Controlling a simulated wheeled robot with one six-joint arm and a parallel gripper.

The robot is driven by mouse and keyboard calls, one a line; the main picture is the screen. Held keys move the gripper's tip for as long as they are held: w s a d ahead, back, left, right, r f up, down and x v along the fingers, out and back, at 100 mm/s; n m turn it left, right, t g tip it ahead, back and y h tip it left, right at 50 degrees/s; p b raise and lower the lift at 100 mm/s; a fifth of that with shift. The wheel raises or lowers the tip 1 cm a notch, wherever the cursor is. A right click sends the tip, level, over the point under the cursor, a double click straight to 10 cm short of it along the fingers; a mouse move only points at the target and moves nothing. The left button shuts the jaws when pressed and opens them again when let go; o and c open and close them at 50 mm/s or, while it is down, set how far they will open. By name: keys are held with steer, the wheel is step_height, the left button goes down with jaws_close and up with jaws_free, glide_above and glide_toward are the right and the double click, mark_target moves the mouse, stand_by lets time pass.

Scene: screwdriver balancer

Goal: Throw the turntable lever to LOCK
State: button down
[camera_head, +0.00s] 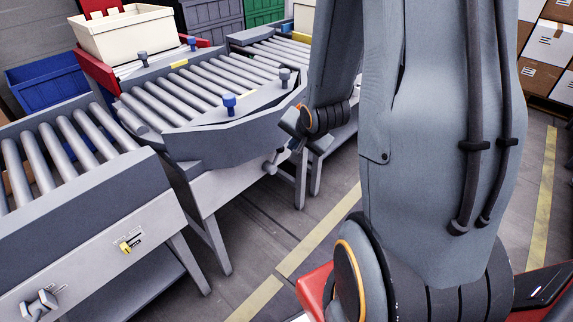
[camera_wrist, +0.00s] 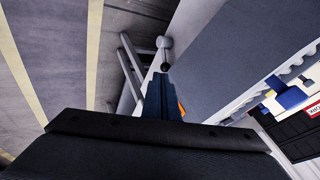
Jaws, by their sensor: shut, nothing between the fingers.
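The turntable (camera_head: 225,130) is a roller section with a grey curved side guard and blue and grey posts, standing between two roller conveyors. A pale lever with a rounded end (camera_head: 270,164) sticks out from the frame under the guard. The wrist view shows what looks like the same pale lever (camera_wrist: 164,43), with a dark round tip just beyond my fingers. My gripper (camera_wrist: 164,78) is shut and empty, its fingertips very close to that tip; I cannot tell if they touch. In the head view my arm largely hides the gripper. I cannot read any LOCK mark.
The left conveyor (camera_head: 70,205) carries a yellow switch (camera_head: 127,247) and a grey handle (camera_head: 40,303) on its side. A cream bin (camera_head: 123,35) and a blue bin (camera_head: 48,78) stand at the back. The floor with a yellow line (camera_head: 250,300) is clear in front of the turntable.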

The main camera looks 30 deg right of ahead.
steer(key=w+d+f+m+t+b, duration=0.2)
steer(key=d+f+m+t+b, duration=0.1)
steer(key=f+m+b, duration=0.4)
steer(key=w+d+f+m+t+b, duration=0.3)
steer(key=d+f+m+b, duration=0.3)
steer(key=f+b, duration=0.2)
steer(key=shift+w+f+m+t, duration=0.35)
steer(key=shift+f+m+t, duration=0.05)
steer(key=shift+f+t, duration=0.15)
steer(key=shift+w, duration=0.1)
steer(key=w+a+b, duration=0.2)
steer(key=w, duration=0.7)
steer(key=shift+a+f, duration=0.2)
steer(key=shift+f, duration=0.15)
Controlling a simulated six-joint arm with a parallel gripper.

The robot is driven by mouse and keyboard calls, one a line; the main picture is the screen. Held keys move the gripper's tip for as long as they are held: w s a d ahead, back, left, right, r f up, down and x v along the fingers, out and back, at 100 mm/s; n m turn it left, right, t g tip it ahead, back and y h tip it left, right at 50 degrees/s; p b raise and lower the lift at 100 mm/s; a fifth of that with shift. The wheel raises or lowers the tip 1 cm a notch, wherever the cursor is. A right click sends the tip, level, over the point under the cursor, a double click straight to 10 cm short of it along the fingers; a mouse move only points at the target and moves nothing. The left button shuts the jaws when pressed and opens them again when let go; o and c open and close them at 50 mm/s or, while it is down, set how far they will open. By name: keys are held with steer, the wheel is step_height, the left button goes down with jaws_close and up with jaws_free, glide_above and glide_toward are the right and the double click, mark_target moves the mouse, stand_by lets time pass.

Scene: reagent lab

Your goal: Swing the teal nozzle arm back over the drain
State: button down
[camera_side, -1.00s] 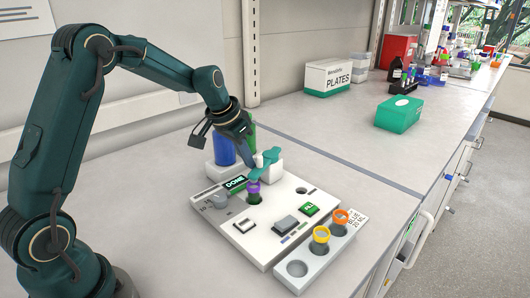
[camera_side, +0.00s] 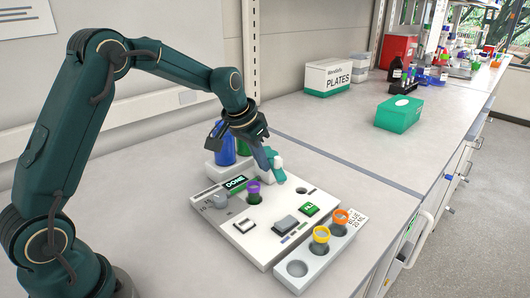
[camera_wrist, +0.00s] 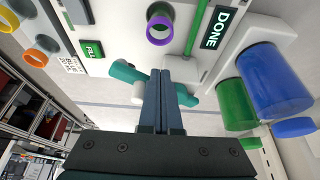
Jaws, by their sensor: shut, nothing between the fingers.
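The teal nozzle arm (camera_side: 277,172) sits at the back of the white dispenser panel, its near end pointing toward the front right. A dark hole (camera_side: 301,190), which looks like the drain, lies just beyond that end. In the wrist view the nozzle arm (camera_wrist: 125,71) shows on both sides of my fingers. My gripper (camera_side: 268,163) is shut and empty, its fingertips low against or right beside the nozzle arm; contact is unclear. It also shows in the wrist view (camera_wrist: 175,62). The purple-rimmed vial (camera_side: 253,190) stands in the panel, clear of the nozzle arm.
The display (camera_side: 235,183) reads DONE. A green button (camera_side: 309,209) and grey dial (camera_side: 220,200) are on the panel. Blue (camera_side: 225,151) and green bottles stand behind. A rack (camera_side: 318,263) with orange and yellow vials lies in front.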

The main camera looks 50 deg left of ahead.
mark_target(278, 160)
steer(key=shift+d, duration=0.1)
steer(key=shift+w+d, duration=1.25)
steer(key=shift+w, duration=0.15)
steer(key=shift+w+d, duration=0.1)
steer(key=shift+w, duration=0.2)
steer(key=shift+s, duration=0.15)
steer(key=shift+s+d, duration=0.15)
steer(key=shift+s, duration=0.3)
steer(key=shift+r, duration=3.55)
:::
*Work required:* Restate the records above in full, word for word. Keep pictures out.

*Reply:*
Controlling a simulated wheeled robot with one six-joint arm and a parallel gripper.

The robot is driven by mouse and keyboard calls, one a line; the main picture is the screen. Held keys move the gripper's tip for as long as they are held: w s a d ahead, back, left, right, r f up, down and x v along the fingers, out and back, at 100 mm/s; n m turn it left, right, t g tip it ahead, back and y h tip it left, right at 50 degrees/s; p b raise and lower the lift at 100 mm/s; a fifth of that with shift. The wheel raises or lowers the tip 1 cm a notch, wherever the cursor is. A right click sends the tip, level, over the point under the cursor, a double click straight to 10 cm short of it along the fingers; a mouse move only points at the target and moves nothing. The left button shuts the jaws when pressed and opens them again when let go; o and c open and close them at 50 mm/s or, while it is down, set how far they will open. By name: keys are held with steer, the wheel is step_height, the left button goes down with jaws_close and up with jaws_free, glide_above and glide_toward are the right and the double click, mark_target moves the mouse, stand_by lets time pass.

Scene: screwdriver balancer

Goal: Throw the turntable lever to LOCK
State: button down
[camera_head, +0.00s] 
[camera_wrist, +0.00s] 
Jaws, by their sensor: shut, nothing between the fingers.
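The turntable (camera_head: 225,130) is a roller section with a grey curved side guard and blue and grey posts, standing between two roller conveyors. A pale lever with a rounded end (camera_head: 270,164) sticks out from the frame under the guard. The wrist view shows what looks like the same pale lever (camera_wrist: 164,43), with a dark round tip just beyond my fingers. My gripper (camera_wrist: 164,78) is shut and empty, its fingertips very close to that tip; I cannot tell if they touch. In the head view my arm largely hides the gripper. I cannot read any LOCK mark.
The left conveyor (camera_head: 70,205) carries a yellow switch (camera_head: 127,247) and a grey handle (camera_head: 40,303) on its side. A cream bin (camera_head: 123,35) and a blue bin (camera_head: 48,78) stand at the back. The floor with a yellow line (camera_head: 250,300) is clear in front of the turntable.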

The main camera looks 30 deg right of ahead.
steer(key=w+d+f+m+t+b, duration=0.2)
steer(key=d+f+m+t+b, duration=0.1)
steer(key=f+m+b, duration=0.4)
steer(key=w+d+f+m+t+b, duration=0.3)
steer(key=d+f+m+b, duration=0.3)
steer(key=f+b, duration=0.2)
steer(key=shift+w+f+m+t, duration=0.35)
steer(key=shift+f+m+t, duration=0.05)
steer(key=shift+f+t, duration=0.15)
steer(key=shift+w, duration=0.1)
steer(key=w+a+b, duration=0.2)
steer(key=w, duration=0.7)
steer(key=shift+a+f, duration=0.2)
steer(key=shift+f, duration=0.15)
Controlling a simulated six-joint arm with a parallel gripper.

The robot is driven by mouse and keyboard calls, one a line; the main picture is the screen. Held keys move the gripper's tip for as long as they are held: w s a d ahead, back, left, right, r f up, down and x v along the fingers, out and back, at 100 mm/s; n m turn it left, right, t g tip it ahead, back and y h tip it left, right at 50 degrees/s; p b raise and lower the lift at 100 mm/s; a fifth of that with shift. The wheel raises or lowers the tip 1 cm a notch, wherever the cursor is. A right click sends the tip, level, over the point under the cursor, a double click straight to 10 cm short of it along the fingers; a mouse move only points at the target and moves nothing. The left button shuts the jaws when pressed and opens them again when let go; o and c open and close them at 50 mm/s or, while it is down, set how far they will open. By name: keys are held with steer, the wheel is step_height, the left button goes down with jaws_close and up with jaws_free, glide_above and glide_toward are the right and the double click, mark_target moves the mouse, stand_by lets time pass.

Scene: reagent lab

Your goal: Swing the teal nozzle arm back over the drain
State: button down
[camera_side, -1.00s] 
[camera_side, +0.00s] 
[camera_wrist, +0.00s] 
Jaws, by their sensor: shut, nothing between the fingers.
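The teal nozzle arm (camera_side: 277,172) sits at the back of the white dispenser panel, its near end pointing toward the front right. A dark hole (camera_side: 301,190), which looks like the drain, lies just beyond that end. In the wrist view the nozzle arm (camera_wrist: 125,71) shows on both sides of my fingers. My gripper (camera_side: 268,163) is shut and empty, its fingertips low against or right beside the nozzle arm; contact is unclear. It also shows in the wrist view (camera_wrist: 175,62). The purple-rimmed vial (camera_side: 253,190) stands in the panel, clear of the nozzle arm.
The display (camera_side: 235,183) reads DONE. A green button (camera_side: 309,209) and grey dial (camera_side: 220,200) are on the panel. Blue (camera_side: 225,151) and green bottles stand behind. A rack (camera_side: 318,263) with orange and yellow vials lies in front.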

The main camera looks 50 deg left of ahead.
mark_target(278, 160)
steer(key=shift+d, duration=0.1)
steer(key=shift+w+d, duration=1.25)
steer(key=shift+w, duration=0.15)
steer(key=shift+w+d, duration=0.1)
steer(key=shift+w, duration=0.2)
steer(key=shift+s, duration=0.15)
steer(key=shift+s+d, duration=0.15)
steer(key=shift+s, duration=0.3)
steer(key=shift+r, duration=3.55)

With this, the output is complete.